** start Data **

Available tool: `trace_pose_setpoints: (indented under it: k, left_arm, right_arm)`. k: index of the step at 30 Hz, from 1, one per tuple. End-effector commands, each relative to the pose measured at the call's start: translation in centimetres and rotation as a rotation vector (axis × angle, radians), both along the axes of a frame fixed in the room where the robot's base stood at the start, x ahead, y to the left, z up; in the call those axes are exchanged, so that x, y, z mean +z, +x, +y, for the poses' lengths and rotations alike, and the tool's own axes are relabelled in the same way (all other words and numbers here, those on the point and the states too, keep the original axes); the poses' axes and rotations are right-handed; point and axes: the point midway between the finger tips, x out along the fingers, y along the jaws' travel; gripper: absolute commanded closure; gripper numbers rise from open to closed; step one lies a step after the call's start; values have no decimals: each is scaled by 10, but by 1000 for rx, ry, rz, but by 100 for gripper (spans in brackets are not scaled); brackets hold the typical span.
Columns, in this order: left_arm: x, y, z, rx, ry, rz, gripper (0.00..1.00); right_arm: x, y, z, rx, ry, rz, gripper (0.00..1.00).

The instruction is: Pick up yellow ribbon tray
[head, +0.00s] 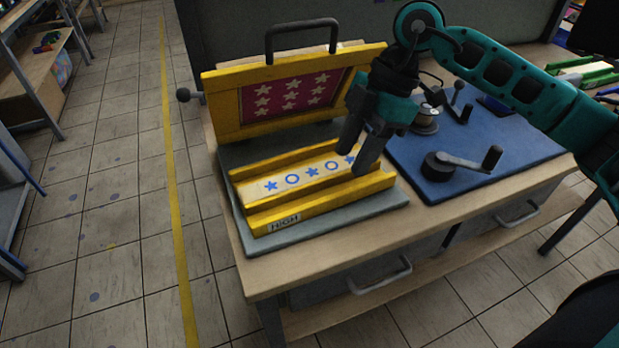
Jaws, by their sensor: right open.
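The yellow ribbon tray (268,220) lies on a grey base plate on the workbench. It is a long yellow channel with raised side rails and a "HIGH" label on its near side. A pale ribbon strip (308,172) with blue stars and circles lies along its middle. My right gripper (356,162) is open and points down over the right end of the tray. Its fingertips are close to the strip and hide part of that end; I cannot tell whether they touch. My left gripper is not in view.
A yellow hinged frame (228,107) with a red star panel stands raised behind the tray. A blue board (475,140) with a crank handle (462,162) and a spool (425,122) lies to the right. The wooden bench's front edge (340,262) is clear. Shelving stands far left.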

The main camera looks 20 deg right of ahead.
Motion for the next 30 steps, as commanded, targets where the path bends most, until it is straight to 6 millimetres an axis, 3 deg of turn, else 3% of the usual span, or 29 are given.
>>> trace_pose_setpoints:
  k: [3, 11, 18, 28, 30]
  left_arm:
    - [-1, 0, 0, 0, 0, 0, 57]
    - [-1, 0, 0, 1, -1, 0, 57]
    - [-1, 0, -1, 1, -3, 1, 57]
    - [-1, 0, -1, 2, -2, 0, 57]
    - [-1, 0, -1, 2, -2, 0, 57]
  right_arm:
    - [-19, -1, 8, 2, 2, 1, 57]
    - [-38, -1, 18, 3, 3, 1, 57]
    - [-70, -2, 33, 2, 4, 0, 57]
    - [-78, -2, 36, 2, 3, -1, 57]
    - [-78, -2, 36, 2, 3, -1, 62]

** end Data **

**Task prompt:** Work out the count of lines containing the word "span", then write only that count.

**Written answer:** 2